Funds received from the hydro station have varied in recent years according to the city’s audits:
• 2011 — $7,139,846
• 2010 — $5,850,000
• 2009 — $5,500,000
• 2008 — $3,423,411
• 2007 — $2,525,000
Since the royalties received by the city fluctuate annually depending on the river, Copeland said he and city officials have to do their best to predict the unpredictable.
“It’s just like riding a roller coaster, and it’s always going to be like that,” Copeland said. “If anyone on this earth could predict the river and what it’s going to do throughout the years, they’d be millionaires.
“We just have to continue adjusting and adapting.”
The city’s main priority when adjusting and adapting to the loss of funds from the hydro funds, Copeland said, is ensuring that none of the services offered to its citizens are comprised.
“We have the best community in the state for our size, and our citizens have come to expect a certain level as far as services like garbage pickup and limb pickup is concerned,” Copeland said. “The hydro plant has been a plus for us, and we couldn’t have done some of things in this city without that revenue.”

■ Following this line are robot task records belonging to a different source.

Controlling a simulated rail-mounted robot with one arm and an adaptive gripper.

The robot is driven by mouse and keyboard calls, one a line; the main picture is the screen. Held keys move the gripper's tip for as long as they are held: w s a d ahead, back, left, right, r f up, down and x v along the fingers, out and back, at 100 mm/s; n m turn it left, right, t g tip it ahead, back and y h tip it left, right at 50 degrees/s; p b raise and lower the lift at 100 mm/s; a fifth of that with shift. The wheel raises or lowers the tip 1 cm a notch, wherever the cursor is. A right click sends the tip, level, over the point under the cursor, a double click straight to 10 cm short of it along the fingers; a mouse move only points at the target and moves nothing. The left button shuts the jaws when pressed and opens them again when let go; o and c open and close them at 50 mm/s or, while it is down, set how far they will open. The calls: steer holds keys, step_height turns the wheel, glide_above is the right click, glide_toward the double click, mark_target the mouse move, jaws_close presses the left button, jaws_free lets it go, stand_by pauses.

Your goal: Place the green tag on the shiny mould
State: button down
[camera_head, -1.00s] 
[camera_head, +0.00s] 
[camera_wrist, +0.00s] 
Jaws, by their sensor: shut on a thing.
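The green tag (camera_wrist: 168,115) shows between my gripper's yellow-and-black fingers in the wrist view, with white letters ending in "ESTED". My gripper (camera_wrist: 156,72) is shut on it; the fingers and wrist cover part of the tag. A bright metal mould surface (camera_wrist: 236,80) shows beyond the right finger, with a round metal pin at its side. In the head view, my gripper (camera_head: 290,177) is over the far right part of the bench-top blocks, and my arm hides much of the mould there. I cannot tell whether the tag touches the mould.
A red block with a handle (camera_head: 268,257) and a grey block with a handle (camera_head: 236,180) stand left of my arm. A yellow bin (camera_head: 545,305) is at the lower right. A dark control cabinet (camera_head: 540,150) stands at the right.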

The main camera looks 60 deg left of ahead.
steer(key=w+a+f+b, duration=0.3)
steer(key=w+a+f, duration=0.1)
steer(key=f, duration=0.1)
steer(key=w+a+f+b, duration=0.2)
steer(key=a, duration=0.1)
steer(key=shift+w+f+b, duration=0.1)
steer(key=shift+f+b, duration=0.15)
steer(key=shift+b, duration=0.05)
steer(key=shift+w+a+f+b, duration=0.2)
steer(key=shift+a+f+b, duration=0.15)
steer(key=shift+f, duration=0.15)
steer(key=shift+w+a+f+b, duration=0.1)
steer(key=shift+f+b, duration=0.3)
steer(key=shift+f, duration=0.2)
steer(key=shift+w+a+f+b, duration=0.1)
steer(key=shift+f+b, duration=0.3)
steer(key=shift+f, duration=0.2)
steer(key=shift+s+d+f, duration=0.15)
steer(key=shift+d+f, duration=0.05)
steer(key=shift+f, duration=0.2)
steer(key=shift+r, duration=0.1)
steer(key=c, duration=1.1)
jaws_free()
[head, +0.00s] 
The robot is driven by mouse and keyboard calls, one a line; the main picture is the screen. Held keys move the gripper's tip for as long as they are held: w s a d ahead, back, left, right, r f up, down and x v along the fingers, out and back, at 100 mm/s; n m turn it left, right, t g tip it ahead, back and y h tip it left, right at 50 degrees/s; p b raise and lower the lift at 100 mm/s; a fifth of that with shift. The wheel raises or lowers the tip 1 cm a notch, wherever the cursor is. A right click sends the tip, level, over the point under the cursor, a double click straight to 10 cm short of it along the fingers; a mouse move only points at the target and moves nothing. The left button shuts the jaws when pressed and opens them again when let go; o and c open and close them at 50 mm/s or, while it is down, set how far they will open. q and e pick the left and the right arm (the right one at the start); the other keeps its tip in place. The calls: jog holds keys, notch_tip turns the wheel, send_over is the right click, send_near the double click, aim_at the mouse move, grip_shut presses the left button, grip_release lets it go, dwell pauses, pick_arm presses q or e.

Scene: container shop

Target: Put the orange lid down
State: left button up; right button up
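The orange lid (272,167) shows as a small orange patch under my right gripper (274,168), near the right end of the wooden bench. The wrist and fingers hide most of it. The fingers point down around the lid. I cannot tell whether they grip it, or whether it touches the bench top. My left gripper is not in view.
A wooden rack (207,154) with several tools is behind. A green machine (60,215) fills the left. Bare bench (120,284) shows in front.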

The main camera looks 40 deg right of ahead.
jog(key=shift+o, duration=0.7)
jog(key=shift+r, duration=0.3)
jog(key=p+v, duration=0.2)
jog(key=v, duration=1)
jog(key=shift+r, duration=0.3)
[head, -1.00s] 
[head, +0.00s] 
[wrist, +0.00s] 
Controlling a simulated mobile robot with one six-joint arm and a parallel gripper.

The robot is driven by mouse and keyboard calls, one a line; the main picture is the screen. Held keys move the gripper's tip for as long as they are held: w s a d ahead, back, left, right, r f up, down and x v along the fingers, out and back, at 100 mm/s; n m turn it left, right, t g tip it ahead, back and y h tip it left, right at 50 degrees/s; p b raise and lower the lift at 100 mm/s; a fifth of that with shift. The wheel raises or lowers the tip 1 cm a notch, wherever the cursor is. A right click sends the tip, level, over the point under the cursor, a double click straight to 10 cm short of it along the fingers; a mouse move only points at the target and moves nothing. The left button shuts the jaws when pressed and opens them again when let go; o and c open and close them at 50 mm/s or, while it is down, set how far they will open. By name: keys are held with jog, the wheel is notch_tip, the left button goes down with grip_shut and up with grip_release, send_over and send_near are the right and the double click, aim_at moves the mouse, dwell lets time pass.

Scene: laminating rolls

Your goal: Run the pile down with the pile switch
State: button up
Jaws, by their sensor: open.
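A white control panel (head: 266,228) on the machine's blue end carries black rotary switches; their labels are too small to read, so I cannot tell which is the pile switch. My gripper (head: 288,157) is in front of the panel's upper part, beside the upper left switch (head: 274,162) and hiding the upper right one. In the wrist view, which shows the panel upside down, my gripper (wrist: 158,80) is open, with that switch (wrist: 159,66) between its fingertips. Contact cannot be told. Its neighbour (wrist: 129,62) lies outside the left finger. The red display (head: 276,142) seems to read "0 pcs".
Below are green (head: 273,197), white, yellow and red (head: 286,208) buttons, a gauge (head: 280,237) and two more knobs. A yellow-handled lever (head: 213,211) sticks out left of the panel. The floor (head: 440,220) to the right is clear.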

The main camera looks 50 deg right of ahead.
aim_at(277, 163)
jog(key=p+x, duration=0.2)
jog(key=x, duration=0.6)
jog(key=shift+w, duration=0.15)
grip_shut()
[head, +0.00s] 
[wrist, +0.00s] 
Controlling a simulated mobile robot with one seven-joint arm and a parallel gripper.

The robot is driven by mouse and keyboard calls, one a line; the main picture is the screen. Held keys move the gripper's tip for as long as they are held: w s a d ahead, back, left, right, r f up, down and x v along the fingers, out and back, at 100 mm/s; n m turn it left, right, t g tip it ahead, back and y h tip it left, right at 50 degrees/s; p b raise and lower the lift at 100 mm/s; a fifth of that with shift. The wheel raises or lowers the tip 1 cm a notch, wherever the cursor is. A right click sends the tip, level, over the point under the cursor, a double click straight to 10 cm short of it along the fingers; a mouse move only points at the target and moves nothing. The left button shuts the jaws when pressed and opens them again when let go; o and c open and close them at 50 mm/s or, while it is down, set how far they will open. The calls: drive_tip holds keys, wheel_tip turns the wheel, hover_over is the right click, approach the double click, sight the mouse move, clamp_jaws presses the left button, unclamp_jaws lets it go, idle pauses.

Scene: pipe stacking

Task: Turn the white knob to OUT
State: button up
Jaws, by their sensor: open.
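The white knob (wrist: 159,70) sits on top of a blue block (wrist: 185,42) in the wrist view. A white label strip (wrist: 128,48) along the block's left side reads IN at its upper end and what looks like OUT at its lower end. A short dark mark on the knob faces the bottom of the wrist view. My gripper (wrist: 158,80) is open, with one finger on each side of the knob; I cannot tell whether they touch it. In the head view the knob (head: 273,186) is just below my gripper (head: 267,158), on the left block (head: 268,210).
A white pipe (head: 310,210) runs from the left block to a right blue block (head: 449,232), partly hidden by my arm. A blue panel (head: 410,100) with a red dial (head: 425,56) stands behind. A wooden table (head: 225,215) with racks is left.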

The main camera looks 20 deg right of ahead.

The allocation of funds received from the hydroelectric fund, Copeland said, is divided between the city’s utility and general funds.
“We use those funds to operate the city — the utility system, paying the salaries,” Copeland said. “What we’ve done over the years with those funds, we’ve kept the utility rates down lower than any of the surrounding areas.
“Some communities would jump up right now and say we’re going to have big increases in taxes and this and that, but we’re not going to do that.”
And until river levels begin rising — or city officials acquire a magic ball to predict the river’s activity — Copeland said he would continue to closely monitor expenses and incoming revenue.
“It’s been 70 years since the river has been this low, so it’s difficult to plan for these situations,” Copeland said. “You can’t spend what you’re not making, so we’re going to continue watching the river and, hopefully, watch as it makes a slow recovery.”